The 1994 Discovery
Fifty years after the Shootdown an important random discovery was made after Dr. Pat Scannon found the wing lying next to an island in the lagoon. He wondered about the fate of the crew and set to work identifying and researching the crew’s recovery. In his search, chronicled in a book “Vanished” by Wil Hylton he found the nose of a B-24 off the north shore of Koror. He correctly deduced that it was from Dixon’s ship ‘603. He was unable to find the main part of the ship seen burning down in all of the photos. Eyewitnesses on the day of the crash reported that it did indeed land on the island in a built-up area of Koror.

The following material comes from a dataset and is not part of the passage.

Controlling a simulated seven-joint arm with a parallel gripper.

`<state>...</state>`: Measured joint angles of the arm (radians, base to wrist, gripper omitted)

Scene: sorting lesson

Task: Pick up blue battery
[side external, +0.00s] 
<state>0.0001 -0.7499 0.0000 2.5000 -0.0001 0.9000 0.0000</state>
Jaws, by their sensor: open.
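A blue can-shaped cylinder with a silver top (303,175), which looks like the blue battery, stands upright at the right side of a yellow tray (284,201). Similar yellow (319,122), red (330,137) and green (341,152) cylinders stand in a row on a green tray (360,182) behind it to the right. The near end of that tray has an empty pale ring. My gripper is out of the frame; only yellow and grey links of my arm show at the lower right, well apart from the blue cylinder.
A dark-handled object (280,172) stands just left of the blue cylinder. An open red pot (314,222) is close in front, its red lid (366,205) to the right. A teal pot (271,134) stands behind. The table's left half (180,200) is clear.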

Dr. Scannon from this point organized a missing aircrew recovery team that operates to this day searching for missing crewmembers all over the South Pacific, but mostly in Palau. Their team has operated for 20 years and is known as “Project Recover", formerly known as "Bent Prop”.

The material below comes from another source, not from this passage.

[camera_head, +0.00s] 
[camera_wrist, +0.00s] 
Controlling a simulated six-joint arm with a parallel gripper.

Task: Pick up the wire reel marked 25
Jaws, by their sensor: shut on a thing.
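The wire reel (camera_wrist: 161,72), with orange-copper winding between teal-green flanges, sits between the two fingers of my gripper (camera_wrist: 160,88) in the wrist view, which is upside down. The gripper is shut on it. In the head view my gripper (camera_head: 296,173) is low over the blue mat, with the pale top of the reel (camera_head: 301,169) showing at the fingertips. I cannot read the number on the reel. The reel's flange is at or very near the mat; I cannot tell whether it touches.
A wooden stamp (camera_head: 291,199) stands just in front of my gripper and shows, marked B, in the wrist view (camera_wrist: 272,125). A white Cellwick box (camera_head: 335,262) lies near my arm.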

Having discovered the work that Scannon did, a relative of Gunner SSgt Herb Farnam, Ted Mikita, was curious as to why he never found the main fuselage. Scannon told Ted that he tried to find it for almost 20 years, had some clues, but figured that the near impenetrable mangroves fringing the islands must have swallowed it up, or it had been buried by the islanders, or maybe even the Japanese. He was comforted to discover that some human remains had eventually been recovered from this aircraft and that the “crew” had been “officially” repatriated to the U.S. and buried in a plot at the Zachary Taylor National Cemetery in Louisville. He had more pressing discoveries and searches to make and this one fell off his radar. In 2015 Ted Mikita began his own search to find missing parts of the airplane.
Due to Pat Scannon's discovery it became evident that the nose compartment broke off in mid flight. However nobody knew this in 1948 when they went searching for bodies, so unfortunately the original repatriation was much less than hoped.